* _INFORMATION SHOWN_:
· · · · ·

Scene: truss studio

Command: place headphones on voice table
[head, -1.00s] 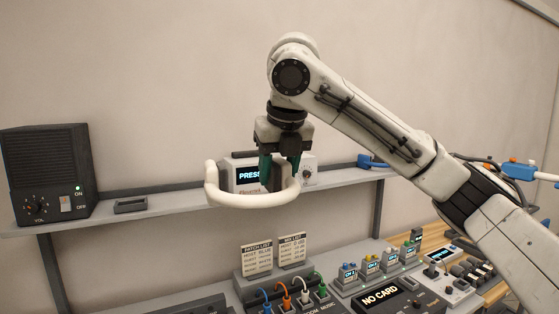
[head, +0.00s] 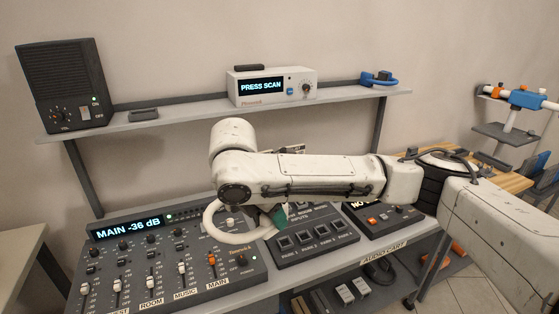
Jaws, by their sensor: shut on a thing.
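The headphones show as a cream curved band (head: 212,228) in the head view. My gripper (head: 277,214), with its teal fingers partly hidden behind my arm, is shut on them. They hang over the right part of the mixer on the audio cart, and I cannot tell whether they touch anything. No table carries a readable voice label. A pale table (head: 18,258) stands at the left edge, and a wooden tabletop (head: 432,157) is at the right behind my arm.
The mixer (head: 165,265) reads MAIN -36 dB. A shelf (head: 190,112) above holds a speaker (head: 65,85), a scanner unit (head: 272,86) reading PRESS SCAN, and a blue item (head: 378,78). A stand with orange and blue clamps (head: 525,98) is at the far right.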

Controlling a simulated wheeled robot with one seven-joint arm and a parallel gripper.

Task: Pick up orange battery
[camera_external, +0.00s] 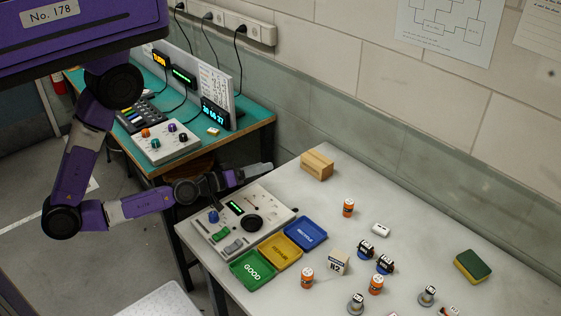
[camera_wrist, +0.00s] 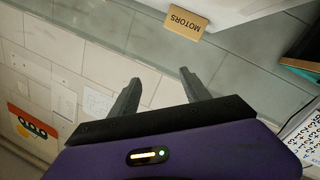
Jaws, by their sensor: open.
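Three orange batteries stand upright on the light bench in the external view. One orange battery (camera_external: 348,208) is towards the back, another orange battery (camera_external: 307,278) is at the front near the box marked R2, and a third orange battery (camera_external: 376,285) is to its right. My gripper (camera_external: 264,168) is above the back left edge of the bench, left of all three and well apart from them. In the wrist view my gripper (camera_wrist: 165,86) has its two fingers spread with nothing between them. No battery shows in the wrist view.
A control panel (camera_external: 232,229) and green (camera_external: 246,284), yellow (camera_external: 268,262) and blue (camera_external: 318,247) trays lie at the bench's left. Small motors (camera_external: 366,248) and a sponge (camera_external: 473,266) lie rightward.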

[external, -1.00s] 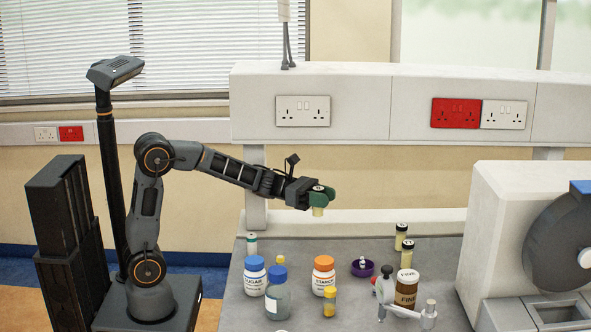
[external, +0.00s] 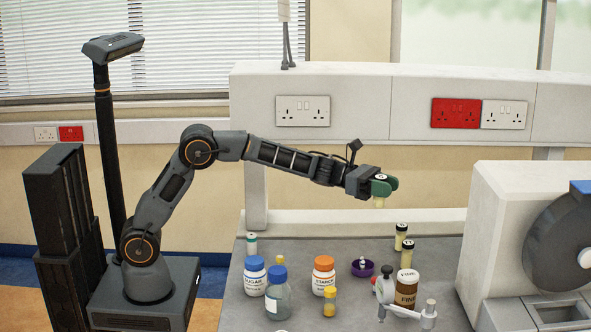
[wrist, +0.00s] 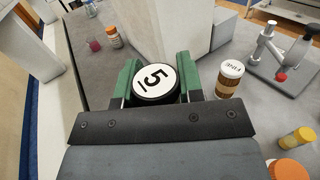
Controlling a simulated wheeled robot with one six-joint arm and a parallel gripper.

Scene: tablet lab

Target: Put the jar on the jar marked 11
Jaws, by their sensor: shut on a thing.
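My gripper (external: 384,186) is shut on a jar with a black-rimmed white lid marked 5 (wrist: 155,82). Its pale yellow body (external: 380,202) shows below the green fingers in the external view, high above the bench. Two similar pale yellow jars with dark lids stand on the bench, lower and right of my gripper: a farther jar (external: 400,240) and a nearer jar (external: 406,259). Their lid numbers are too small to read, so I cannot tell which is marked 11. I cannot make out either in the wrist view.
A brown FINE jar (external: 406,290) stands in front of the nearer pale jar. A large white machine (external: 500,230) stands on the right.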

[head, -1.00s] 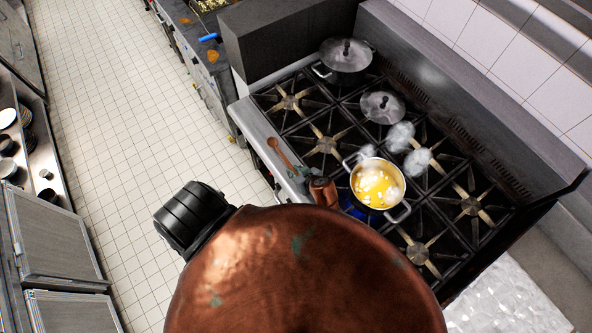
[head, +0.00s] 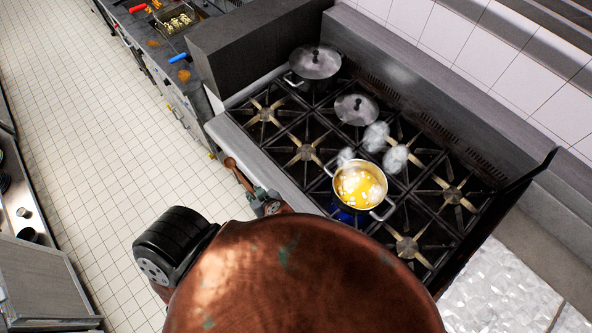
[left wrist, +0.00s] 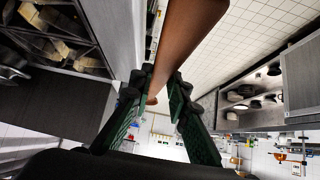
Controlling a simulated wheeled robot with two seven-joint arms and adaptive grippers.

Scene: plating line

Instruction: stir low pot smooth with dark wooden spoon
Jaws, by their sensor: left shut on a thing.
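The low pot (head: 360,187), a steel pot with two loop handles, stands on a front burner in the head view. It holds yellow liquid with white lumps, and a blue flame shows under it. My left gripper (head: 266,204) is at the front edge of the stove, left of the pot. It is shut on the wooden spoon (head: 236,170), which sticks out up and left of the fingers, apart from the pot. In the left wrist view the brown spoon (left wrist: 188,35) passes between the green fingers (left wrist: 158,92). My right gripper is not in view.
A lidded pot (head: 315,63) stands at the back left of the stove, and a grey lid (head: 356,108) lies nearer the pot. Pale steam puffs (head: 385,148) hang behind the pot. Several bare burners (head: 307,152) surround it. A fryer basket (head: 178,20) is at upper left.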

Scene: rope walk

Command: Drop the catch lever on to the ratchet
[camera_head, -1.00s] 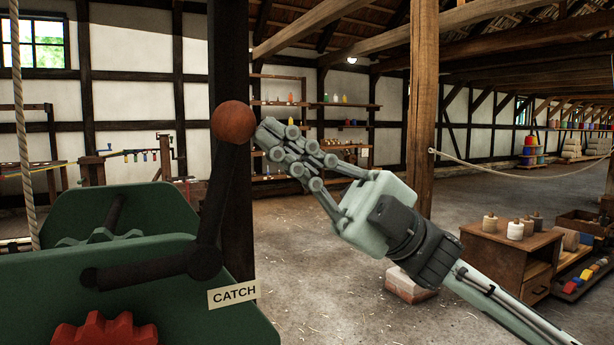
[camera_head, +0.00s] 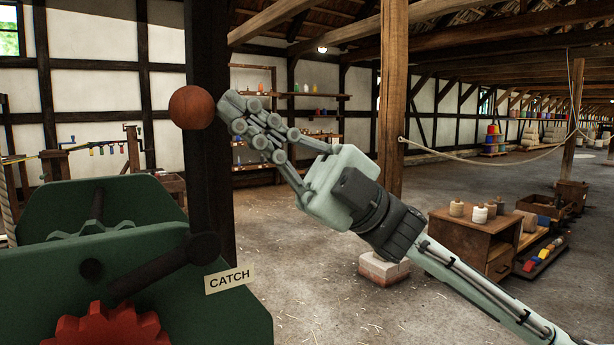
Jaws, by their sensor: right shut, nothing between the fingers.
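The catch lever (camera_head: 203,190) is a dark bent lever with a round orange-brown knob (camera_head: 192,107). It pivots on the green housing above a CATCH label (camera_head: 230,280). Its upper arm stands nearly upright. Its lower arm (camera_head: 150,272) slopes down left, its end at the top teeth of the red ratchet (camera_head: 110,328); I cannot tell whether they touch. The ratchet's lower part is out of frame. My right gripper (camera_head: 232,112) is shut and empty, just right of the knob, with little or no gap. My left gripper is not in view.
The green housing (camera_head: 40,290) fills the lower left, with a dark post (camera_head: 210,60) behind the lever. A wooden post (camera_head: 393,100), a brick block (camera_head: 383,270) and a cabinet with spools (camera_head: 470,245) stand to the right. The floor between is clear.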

· · · · ·

* _EXERCISE PROMPT_: Above are some records; quote exactly and only the lines that begin at the line containing "Target: Put the jar on the jar marked 11" and stop after the line containing "Instruction: stir low", leaving out the pictures.

* _RESULT_:
Target: Put the jar on the jar marked 11
Jaws, by their sensor: shut on a thing.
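My gripper (external: 384,186) is shut on a jar with a black-rimmed white lid marked 5 (wrist: 155,82). Its pale yellow body (external: 380,202) shows below the green fingers in the external view, high above the bench. Two similar pale yellow jars with dark lids stand on the bench, lower and right of my gripper: a farther jar (external: 400,240) and a nearer jar (external: 406,259). Their lid numbers are too small to read, so I cannot tell which is marked 11. I cannot make out either in the wrist view.
A brown FINE jar (external: 406,290) stands in front of the nearer pale jar. A large white machine (external: 500,230) stands on the right.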

[head, -1.00s] 
[head, +0.00s] 
[left wrist, +0.00s] 
Controlling a simulated wheeled robot with two seven-joint arms and adaptive grippers.

Scene: plating line

Instruction: stir low pot smooth with dark wooden spoon

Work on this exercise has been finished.